秀吉は、恩ある人間のことは絶対に忘れない性格です。たとえば本能寺の変で織田信長が死んだ直後、明智光秀を討つために急遽毛利と講和をまとめました。その時「秀吉と停戦すべきだ」と主君に促した小早川隆景と安国寺恵瓊は、のちに秀吉から厚遇を得ています。

豊国もそうなるべきでしたが、彼自身は諸国を放浪したり別の家の食客になったりと、大名復帰にまったく関心を持ちません。
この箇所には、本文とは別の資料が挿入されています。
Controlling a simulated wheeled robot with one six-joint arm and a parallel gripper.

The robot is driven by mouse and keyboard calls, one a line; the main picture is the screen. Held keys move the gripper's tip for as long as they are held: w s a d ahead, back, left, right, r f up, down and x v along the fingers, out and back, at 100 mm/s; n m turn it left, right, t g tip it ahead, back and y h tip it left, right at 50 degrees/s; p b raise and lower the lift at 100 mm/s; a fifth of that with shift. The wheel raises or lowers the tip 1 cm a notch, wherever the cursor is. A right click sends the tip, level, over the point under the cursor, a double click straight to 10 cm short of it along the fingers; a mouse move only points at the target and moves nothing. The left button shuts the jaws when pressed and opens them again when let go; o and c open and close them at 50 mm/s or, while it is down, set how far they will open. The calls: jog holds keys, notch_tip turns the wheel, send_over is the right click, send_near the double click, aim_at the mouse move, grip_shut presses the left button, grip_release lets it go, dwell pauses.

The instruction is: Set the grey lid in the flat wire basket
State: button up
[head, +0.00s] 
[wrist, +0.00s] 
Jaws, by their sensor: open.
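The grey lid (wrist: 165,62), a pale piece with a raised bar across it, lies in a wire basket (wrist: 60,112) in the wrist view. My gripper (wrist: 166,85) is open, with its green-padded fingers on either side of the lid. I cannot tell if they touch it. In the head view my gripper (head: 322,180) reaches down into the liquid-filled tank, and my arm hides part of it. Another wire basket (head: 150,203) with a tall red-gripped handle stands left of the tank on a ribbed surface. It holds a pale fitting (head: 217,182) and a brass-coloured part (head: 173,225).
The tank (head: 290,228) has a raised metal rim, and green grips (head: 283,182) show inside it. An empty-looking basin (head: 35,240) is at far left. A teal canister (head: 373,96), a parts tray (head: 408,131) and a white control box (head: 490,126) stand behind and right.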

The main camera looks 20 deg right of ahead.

そこからさらに時を置いて豊国は秀吉の御伽衆に加わっていますが、これは秀吉が「あの男を浪人のままにしてはいかん」と無理やり自分の手元に引き入れた……と澤田はぼんやり考えています。

そして豊国は、この後も壮大な丁半博打に臨み見事勝っています。関ヶ原の合戦です。彼は東軍につき、兵を率いて最前線に陣取りました。

生涯4度の大博打にすべて勝ち、戦国時代を生き残った山名豊国。しかし突出した戦略眼を持ちながら、自分の手元に転がり込んできた利益を放棄しました。

この人物が徳川政権下でも一目置かれていたことは事実で、駿府城にもたびたび訪れています。つまり豊国は、家康からも「貴人」として扱われていたわけです。

歴史作家からは「勝ち馬に乗っただけ」だの「城を売った」だのと評価の低い山名豊国ですが、澤田は重要な分岐点で冷静な判断を繰り出すことができた彼の能力を高く評価したいと思います。